Government amends CSR Rules


Corporate Social Responsibility (CSR) implies a concept, whereby companies and businesses contribute to a better society and a cleaner environment. A concept that involves companies incorporating social and other valuable concerns into their business operations for the benefit of their stakeholders and society in general.

As per Section 135(1) of the Companies Act, 2013, it is mandatory that every company having :

   1. The net worth of INR 5 billion or more, or

   2. Turnover of INR 10 billion or more, or

   3. Net Profit of INR 50 million or more

should spend at least 2% of the average net profit of the three immediately preceding financial years.

On 20th September 2022, the Ministry of Corporate Affairs (MCA) issued a notification making amendments in the Companies (Corporate Social Responsibility Policy) Rules, 2014 (“Rules”).
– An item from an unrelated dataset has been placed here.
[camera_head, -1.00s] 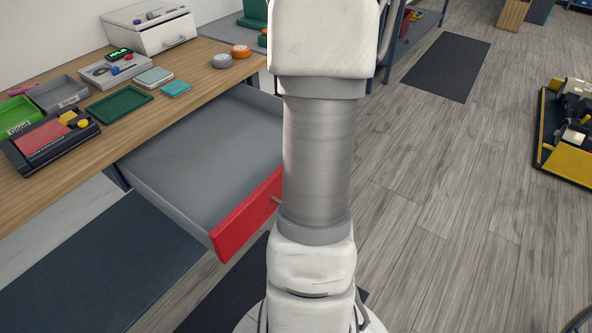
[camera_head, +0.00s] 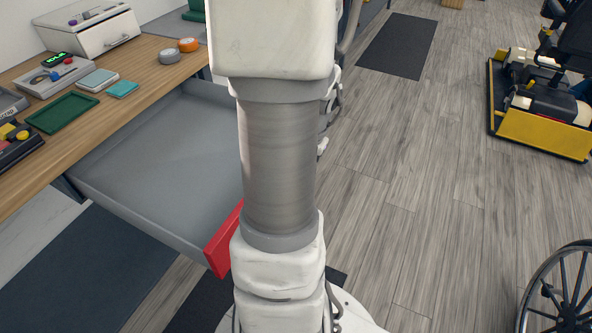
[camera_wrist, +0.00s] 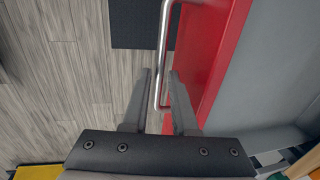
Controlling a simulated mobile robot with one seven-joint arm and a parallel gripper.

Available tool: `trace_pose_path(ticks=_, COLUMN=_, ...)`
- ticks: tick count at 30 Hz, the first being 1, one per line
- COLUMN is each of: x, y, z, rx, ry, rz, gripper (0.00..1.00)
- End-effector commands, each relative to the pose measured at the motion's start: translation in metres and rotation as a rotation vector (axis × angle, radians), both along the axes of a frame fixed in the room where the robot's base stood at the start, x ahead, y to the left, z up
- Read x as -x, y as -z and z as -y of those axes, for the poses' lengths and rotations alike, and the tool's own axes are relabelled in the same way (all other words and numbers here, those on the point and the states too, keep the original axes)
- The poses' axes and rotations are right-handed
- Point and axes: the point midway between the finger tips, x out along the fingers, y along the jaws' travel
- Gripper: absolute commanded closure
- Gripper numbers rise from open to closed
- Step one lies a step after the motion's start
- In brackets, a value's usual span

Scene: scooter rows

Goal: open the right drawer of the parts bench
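The parts bench (camera_head: 150,78) has a wooden top at the left of the head view. Its grey drawer (camera_head: 160,155) stands pulled far out, with a red front (camera_head: 222,248) partly hidden behind my arm. In the wrist view the red front (camera_wrist: 218,50) carries a silver bar handle (camera_wrist: 166,40). My gripper (camera_wrist: 160,73) is open, its two fingers on either side of the handle with gaps visible between. The drawer's inside looks empty where it shows. My gripper is hidden in the head view.
A green tray (camera_head: 62,112), tape rolls (camera_head: 188,45) and a white box (camera_head: 88,28) sit on the bench. A wheel (camera_head: 562,295) stands at lower right and a yellow-edged platform (camera_head: 545,133) at upper right. The floor between is clear.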

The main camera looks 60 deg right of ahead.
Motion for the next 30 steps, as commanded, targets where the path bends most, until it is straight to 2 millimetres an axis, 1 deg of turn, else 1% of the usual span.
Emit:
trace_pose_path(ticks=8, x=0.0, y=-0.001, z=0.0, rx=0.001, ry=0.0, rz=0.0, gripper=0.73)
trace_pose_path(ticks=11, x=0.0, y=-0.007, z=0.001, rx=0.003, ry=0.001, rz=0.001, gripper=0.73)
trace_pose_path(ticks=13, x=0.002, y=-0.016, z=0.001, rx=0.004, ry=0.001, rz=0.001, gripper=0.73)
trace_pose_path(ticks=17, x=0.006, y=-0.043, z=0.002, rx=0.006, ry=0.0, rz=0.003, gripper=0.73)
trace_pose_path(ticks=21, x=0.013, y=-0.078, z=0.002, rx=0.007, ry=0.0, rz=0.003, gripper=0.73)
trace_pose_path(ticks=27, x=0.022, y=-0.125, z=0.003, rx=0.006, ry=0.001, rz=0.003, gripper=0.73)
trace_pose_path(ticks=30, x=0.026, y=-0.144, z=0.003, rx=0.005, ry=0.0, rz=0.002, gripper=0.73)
   1. Under the amended rules, Companies having any amount in their Unspent Corporate Social Responsibility Account must also constitute a CSR committee. Prior to this amendment, the Constitution of CSR committee was for those companies for which the amount to be spent for CSR Activities exceeds Rs 50 Lakhs.

   2. CSR activities can be implemented through agencies registered under a company established under section 8 of the Act, or a registered public trust or a registered society, exempted under sub-clauses (iv), (v), (vi) or (via) of clause (23C) of section 10 along with registered under section 12A and approved under 80 G of the Income Tax Act, 1961.

   3. Expenditure on Impact assessment has been increased from capped INR 5 million to 2% of its total CSR expenditure or INR 5 million (whichever is higher).

   4. The rules also revised the format of the CSR activities in the Annual Report. The excessive detailing of the activities has been omitted, requiring only rationalized information.